To celebrate the last day of classes (unless you are an unfortunate soul with Friday classes), we have another student blog post. JC Jones gives us the Dirt on Archaeology.
That’s right we’re talking about the dirt, or more appropriately soil. Specifically the layers of the soil. Its most commonly associated with the passage of time. Different layers in the ground are slowly deposited over time, and eventually this leads to distinct layers. When I was working at the Benedictine Monastery and Freedmen’s School site, usually the soil was differing shades of gray. It was bland and somewhat disappointing to be honest. In class we heard about how cool stratigraphy could be, and then we finally go out to dig and there is barely any difference.
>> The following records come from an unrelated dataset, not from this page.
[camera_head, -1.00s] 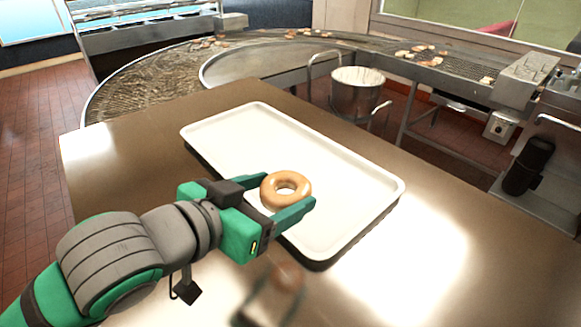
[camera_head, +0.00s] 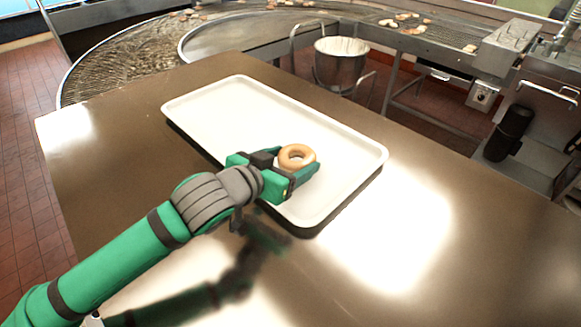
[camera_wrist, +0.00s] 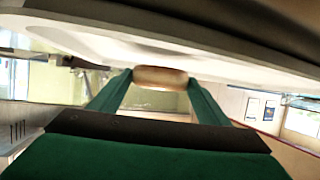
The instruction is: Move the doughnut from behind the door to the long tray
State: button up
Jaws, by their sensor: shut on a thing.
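A glazed tan doughnut (camera_head: 297,157) is held between the green fingers of my gripper (camera_head: 304,168). The gripper is shut on it. Doughnut and fingers show over the front right part of the long white tray (camera_head: 215,103), which lies on the steel table. In the wrist view the doughnut (camera_wrist: 160,77) sits between the two fingertips, close to the pale tray surface (camera_wrist: 75,36). I cannot tell whether the doughnut touches the tray. No door shows clearly.
The steel table (camera_head: 440,215) is bare around the tray. Behind it stand a metal pot (camera_head: 340,68), a curved conveyor (camera_head: 120,65) and a counter with several small pastries (camera_head: 405,22). A black cylinder (camera_head: 508,133) stands at the right.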

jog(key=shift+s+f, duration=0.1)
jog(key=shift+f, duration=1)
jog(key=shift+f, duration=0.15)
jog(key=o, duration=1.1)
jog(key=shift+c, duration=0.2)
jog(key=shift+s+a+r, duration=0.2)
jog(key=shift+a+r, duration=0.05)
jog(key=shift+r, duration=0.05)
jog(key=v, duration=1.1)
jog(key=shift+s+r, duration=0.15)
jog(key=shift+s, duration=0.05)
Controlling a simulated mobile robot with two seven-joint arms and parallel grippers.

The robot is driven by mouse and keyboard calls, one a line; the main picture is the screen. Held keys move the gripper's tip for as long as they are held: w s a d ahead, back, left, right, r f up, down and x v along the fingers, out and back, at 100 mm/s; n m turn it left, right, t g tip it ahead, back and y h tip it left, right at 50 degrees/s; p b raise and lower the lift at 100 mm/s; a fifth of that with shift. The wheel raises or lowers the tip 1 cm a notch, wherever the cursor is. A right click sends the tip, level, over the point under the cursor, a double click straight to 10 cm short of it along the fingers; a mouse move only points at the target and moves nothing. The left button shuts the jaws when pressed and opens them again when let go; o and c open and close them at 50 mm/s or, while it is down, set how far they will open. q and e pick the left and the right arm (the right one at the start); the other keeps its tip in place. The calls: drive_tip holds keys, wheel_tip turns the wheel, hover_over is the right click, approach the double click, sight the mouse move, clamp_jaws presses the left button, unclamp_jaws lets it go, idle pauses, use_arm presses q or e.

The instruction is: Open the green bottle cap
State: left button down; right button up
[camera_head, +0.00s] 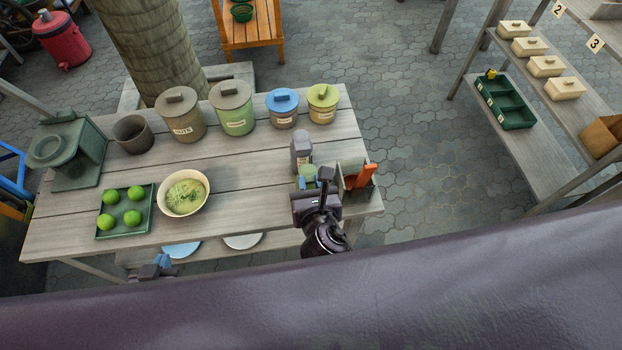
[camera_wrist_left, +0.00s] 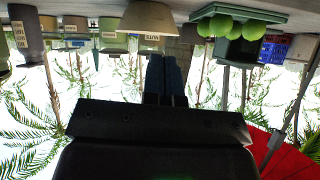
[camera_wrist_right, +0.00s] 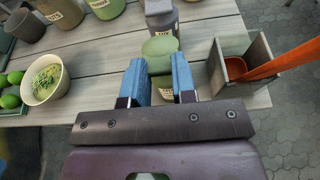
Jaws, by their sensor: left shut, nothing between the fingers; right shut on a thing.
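A green bottle (camera_head: 307,171) stands near the right end of the wooden table, in front of a dark grey bottle (camera_head: 301,150). In the right wrist view the green bottle (camera_wrist_right: 160,66) stands upright, with its rounded green top (camera_wrist_right: 160,46) and a label lower down. My right gripper (camera_head: 313,182) is shut on the green bottle, one blue finger on each side; the exact contact is partly hidden. My left gripper (camera_head: 162,262) is shut and empty, low at the table's front edge. In the left wrist view its fingers (camera_wrist_left: 165,75) are together, with the picture upside down.
An open box (camera_head: 352,175) with an orange-handled tool (camera_head: 368,176) stands right of the bottle. A bowl (camera_head: 185,192) and a green tray (camera_head: 125,232) of limes lie left. Several lidded jars line the back. The table between bowl and bottle is clear.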

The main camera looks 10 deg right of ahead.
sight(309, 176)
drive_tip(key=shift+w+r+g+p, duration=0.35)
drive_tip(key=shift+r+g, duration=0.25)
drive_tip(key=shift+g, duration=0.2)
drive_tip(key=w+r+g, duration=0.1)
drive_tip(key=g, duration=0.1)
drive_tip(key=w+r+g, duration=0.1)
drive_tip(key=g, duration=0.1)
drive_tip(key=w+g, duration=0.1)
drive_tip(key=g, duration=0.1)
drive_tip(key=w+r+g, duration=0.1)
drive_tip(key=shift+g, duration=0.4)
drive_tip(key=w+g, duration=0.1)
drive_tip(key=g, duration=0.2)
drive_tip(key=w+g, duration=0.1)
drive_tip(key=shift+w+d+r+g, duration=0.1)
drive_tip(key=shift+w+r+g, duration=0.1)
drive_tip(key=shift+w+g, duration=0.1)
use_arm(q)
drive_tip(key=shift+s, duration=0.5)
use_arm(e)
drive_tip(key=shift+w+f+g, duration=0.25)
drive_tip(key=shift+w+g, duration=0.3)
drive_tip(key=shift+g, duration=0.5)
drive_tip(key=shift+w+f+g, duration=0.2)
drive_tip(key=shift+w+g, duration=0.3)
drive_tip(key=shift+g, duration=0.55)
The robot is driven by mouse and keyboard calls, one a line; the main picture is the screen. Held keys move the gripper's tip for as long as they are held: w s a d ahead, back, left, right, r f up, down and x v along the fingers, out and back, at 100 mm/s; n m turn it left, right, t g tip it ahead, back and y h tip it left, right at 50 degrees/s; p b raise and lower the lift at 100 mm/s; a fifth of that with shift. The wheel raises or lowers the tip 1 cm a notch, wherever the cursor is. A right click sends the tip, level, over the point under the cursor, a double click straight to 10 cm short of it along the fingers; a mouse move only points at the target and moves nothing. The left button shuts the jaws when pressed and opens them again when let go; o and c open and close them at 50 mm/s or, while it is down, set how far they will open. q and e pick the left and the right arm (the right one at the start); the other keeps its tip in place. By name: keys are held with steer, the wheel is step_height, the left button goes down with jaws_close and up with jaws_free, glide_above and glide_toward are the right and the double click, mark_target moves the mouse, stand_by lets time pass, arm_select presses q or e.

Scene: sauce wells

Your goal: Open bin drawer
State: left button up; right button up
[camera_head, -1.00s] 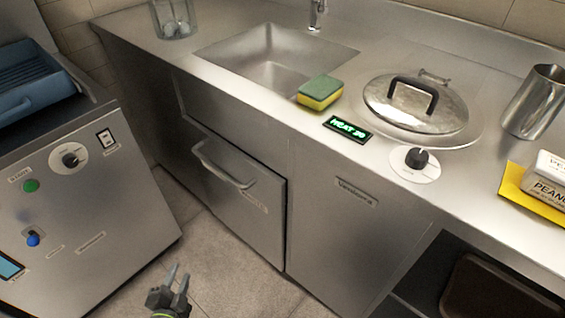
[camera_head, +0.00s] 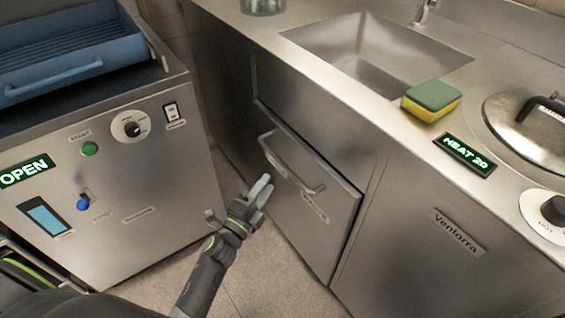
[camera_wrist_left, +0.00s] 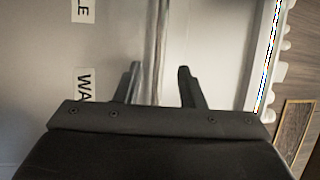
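The bin drawer (camera_head: 310,228) is a steel front with a bar handle (camera_head: 290,168) and a small label, set low in the counter under the sink. Its front looks closed or nearly so. My left gripper (camera_head: 262,189) is just in front of the drawer, close to the handle's near side. In the left wrist view my left gripper (camera_wrist_left: 158,85) has its fingers apart, with the upright-looking handle bar (camera_wrist_left: 161,45) lined up between them. I cannot tell whether they touch it. My right gripper is not in view.
A steel machine (camera_head: 110,210) with knobs, an "OPEN" display and a blue tray (camera_head: 75,60) stands left of the drawer. A narrow strip of floor (camera_head: 240,275) lies between. Above are the sink (camera_head: 375,50), sponge (camera_head: 432,98) and pot lid (camera_head: 540,130).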

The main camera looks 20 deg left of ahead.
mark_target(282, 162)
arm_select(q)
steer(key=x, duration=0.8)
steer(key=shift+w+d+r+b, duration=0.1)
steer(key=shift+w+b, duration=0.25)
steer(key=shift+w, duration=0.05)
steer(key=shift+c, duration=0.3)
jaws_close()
Then I got the opportunity to participate in a dig at the Sorrel Weed House, and this showed me the second and more useful side to stratigraphy, features! We were working in the carriage house basement, and we had to remove a brick floor to get to the soil layers. Once that was done a major difference in the soil could be seen. Most of the soil was the same color, but to one side of the test pit was a large black semicircle. Basically someone in the past had dug a hole and filled it in again. It’s a fairly simple task, but being able to see that decades later is amazing. Then as we started digging down further, the soil had other changes, and the excavation was done using natural layers. Every dig I’ve ever done has been based on arbitrary levels since there was little variation in the soil, but this was different. These different features and layers had me pondering on how they were created. What did people do to cause this change in the soil, or is this natural? This experience has opened up a whole new area of archaeological investigation to me. I’ll never underappreciate the color of soil again.